Gündem

Kadın örgütleri, Türkiye'nin dört bir yanından seslendi: Çocukların cinsel istismarının affı olmaz!

Basın toplantısı, 48 farklı kentte eş zamanlı olarak düzenlendi

06 Ocak 2020 17:30

Türkiye genelinde 197 kadın örgütü, 48 farklı il ve ilçede 'çocuk istismarı suçlularına evlilik affı' getirilmesine yönelik yasa tasarısı hazırlandığı belirterek duruma tepki gösterdi. Kadın örgütleri, itirazlarını ve görüşlerini paylaşarak, “Çocukların cinsel istismarının affı olmaz” demek için eş zamanlı olarak basın toplantısı düzenledi.   

İstanbul'daki toplantı, Nafaka Hakkı Kadın Platformu ve TCK 103 Kadın Platformu tarafından düzenlendi. Basın toplantısına, HDP'li vekiller Filiz Kerestecioğlu, Oya Ersoy, Dilşat Canbaz'ın da aralarında olduğu CHP ve HDP temsilcilerinin yanı sıra çok sayıda kadın örgütü temsilcisi katıldı.

Kadın örgütlerinin hazırladığı bildiriyi okuyan Yeşim Erkan, 'çocukları korumakla yükümlü devletin veri dahi paylaşmadan çocukların cinsel istismarını meşrulaştırmaya çalışmasını akıl ve vicdan dışı bulduklarının' altını çizerek, "İstismarcıları affetmek yerine çocukları koruyacak önlemleri hayata geçirin" dedi.

Bildiriden satır başları şöyle: 

"İktidarın, küçük yaştaki kız çocuklarıyla evlenen erkeklerin istismar suçundan affedilmesine yönelik bir tasarı hazırladığıyla ilgili haberler bir süredir basına yansımaktadır.  Son çıkan haberlere göre AKP tarafından 15 yaş farkının bir kriter olarak benimsenmiş olduğu ve çocuk istismarını meşrulaştıracak bu affın bütçe görüşmeleri tamamlandıktan sonra, Ocak 2020 gibi meclise getirileceği söylenmekte.
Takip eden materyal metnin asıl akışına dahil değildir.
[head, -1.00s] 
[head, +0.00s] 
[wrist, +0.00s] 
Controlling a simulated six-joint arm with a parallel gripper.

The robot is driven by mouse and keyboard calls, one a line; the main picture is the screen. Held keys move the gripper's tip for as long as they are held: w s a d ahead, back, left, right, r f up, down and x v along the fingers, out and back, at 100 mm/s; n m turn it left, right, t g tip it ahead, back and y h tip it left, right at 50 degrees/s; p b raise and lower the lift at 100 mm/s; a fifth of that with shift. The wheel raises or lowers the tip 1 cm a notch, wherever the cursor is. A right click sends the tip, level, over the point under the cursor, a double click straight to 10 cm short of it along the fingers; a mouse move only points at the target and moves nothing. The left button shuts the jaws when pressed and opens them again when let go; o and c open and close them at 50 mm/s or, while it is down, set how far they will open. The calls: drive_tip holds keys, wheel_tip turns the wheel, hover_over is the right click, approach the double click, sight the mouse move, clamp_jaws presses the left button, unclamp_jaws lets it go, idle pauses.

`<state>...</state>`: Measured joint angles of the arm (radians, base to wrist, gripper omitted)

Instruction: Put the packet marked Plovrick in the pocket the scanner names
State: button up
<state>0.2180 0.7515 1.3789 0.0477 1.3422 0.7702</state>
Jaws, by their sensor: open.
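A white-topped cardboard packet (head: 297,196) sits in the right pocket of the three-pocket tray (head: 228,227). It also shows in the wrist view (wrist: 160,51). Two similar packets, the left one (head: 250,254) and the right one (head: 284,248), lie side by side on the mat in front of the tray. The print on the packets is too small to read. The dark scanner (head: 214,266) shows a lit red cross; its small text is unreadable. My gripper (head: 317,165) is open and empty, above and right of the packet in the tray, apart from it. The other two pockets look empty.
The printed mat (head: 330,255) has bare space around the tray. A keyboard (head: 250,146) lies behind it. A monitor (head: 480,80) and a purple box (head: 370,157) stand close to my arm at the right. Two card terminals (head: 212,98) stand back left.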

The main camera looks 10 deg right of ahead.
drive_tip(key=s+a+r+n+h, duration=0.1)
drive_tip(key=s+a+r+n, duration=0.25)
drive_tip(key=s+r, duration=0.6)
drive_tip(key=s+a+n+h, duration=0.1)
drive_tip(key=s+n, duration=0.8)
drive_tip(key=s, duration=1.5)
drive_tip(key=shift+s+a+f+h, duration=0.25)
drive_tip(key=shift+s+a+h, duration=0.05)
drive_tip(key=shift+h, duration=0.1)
AKP 2016 yılından beri sistematik olarak çocuk yaşta, zorla ve erken evlendirmelerin önünü açacak, çocuk istismarını meşrulaştıracak bu af da dahil, birtakım yasa değişiklikleri ve uygulamaları gerçekleştirmeye çalışmaktadır. Bu çerçevede, kadın örgütlerinin tüm itirazlarına rağmen 2016 yılında Torba Kanun ile çocukların cinsel istismarına ilişkin cezayı düzenleyen TCK 103. maddesinin 1. ve 2. fıkralarına 12 yaş ayrımı getirilmiş, 12 yaş altındaki cinsel istismar suçlarına ağırlaştırılmış cezalar getirilmiş, 12 yaş sınırının neye göre belirlendiği ise kamuoyuyla paylaşılmamıştır.

"İstismarı aklamak, çocukları istismara tekrar maruz bırakır"
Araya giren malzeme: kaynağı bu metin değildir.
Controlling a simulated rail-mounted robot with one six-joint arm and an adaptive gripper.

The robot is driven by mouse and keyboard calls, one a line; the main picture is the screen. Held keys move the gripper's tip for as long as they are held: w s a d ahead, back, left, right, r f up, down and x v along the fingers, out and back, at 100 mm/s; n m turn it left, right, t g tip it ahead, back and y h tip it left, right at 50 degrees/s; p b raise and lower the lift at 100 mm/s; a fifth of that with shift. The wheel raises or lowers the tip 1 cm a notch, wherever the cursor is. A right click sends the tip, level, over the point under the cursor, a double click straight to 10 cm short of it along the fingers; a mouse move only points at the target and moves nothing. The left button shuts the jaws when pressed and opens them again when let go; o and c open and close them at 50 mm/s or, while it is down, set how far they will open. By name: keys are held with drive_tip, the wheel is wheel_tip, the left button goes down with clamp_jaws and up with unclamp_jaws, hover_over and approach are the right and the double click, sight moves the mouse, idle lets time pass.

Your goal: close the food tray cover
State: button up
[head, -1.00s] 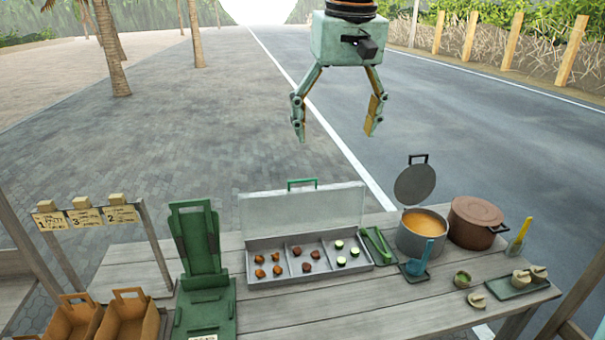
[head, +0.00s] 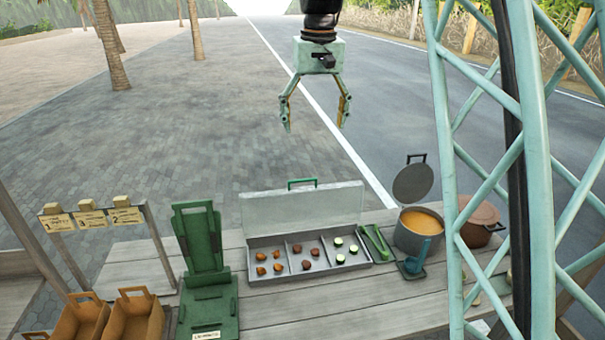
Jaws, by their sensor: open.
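The food tray (head: 262,279) is a grey metal tray on the wooden table, with three compartments holding several small food pieces: orange-brown on the left, dark brown in the middle, green-rimmed slices on the right. Its cover (head: 303,207) stands raised along the tray's far edge, with a green handle (head: 301,183) on top. My gripper (head: 315,128) hangs in the air above and beyond the cover, fingers pointing down. It is open and empty, apart from the handle.
Green tongs (head: 376,243) lie right of the tray, beside a pot of orange soup (head: 420,228) with its lid raised. A brown pot (head: 480,215) is partly behind my arm's lattice. A green folding stand (head: 203,260) stands left of the tray.

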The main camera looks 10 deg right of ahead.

İstismar suçunu evlenme koşullu bir düzenleme ile aklamak çocukların tekrar istismara maruz bırakılması ve şiddet dolu hayatlara mahkûm edilmesi anlamına gelmektedir. AKP’nin “Affı bir defaya mahsus yapacağız” açıklaması, “Bir kereden bir şey olmaz” zihniyetinin devam ettiğini göstermektedir.

Bu düzenlemeyi yapma gerekçesi olarak, küçük yaşta istismar edilmiş ve evlendirilmiş kız çocuklarının, suç olan bu eylemi gerçekleştiren erkeklerin hapse girmesi sonucunda çocuklarıyla birlikte ortada kalmaları ve mağdur olmaları gösterilmektedir. Çocukları korumakla yükümlü devletin veri dahi paylaşmadan böyle bir gerekçeyle çocukların cinsel istismarını meşrulaştırmaya çalışmasını akıl ve vicdan dışı buluyoruz. İktidara tekrar sesleniyoruz, amaç gerçekten kız çocuklarını korumak ve mağdur olmalarını engellemekse neler yapılabileceğini kadın ve çocuk örgütleri yıllardır haykırmakta! Faillerin değil, çocukların mağduriyetlerini öncelemek ve dahası önlemek elinizde! İstismarcıları affetmek yerine çocukları koruyacak önlemleri hayata geçirin!

Evlenme ehliyeti olmayan çocuklara imam nikahını kıyan din görevlilerinin, kız çocuklarını çocuk yaşta evlendiren ailelerin ve ihbar yükümlülüğünü yerine getirmeyerek buna göz yuman kişi ve resmi otoritelerin cezalandırılması, Türk Ceza Kanunu’nda 15 yaş altı çocukların cinsel davranışa rızasının söz konusu olamayacağının açıkça belirtilmesi, erken yaşta ve zorla evlendirmenin suç olarak düzenlenmesi, evlilik yaşının her koşulda 18’e çıkartılması  ve bunların hiçbir boşluk ve yorum farkına yer bırakmayacak şekilde yasalara dahil edilmesi gerekmektedir."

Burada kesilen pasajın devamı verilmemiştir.